NaijaSenti: A Nigerian Twitter Sentiment Corpus for Multilingual Sentiment Analysis
Shamsuddeen Hassan Muhammad, David Ifeoluwa Adelani, I. Ahmad, Idris Abdulmumin, Bello Shehu Bello, M. Choudhury, Chris C. Emezue, Anuoluwapo Aremu, Saheed Abdul, P. Brazdil
International Conference on Language Resources and Evaluation
Abstract
Sentiment analysis is one of the most widely studied applications in NLP, but most work focuses on languages with large amounts of data. We introduce the first large-scale human-annotated Twitter sentiment dataset for the four most widely spoken languages in Nigeria—Hausa, Igbo, Nigerian-Pidgin, and Yorùbá—consisting of around 30,000 annotated tweets per language, including a significant fraction of code-mixed tweets.
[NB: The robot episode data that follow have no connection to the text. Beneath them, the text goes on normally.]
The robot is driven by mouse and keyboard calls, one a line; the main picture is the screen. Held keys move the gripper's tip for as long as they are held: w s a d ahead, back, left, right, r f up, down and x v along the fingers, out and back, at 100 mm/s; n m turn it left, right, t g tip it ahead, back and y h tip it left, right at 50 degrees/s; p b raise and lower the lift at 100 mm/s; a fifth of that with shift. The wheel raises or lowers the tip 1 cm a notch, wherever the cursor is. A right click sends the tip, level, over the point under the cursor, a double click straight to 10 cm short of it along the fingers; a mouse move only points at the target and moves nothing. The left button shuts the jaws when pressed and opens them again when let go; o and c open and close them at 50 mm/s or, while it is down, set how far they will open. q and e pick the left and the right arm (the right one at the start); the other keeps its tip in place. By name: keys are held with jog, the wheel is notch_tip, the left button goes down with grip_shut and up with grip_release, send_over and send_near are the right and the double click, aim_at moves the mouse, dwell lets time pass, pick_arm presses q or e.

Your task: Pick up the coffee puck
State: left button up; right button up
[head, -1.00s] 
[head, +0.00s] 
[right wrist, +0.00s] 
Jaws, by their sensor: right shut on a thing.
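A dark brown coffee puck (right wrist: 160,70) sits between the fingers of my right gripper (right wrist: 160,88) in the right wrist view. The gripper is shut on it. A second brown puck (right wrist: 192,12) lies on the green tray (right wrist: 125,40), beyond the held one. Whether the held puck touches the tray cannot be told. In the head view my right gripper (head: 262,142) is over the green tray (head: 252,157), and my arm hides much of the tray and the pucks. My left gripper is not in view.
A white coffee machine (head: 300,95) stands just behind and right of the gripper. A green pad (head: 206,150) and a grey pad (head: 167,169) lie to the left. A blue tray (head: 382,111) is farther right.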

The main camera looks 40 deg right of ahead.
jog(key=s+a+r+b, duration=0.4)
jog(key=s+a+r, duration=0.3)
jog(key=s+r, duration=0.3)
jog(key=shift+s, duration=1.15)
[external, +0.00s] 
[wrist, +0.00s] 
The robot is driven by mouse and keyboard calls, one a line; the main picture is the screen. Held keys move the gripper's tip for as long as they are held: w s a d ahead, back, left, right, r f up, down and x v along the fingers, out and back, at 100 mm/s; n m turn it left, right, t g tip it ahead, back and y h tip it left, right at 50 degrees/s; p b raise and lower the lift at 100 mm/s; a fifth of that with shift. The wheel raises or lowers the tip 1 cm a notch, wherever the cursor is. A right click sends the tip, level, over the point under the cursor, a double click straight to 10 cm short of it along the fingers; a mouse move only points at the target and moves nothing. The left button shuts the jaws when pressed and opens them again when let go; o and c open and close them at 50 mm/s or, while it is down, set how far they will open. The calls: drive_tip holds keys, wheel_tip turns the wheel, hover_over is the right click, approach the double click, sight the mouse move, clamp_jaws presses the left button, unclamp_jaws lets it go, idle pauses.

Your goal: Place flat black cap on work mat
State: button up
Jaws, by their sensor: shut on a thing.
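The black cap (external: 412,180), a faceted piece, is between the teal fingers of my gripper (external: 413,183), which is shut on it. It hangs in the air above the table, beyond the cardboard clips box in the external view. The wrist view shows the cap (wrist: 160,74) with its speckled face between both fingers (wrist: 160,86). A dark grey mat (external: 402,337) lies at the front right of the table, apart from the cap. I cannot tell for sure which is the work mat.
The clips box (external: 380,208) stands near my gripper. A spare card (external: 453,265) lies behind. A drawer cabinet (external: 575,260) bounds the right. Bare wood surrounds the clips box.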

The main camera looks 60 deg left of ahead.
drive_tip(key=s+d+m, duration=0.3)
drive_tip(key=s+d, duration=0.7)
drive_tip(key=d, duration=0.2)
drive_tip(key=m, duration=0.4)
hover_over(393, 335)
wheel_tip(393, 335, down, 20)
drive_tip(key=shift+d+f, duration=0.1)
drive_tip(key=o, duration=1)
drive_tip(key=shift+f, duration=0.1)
We propose text collection, filtering, processing and labeling methods that enable us to create datasets for these low-resource languages. We evaluate a range of pre-trained models and transfer strategies on the dataset. We find that language-specific models and language-adaptive fine-tuning generally perform best. We release the datasets, trained models, sentiment lexicons, and code to incentivize research on sentiment analysis in under-represented languages.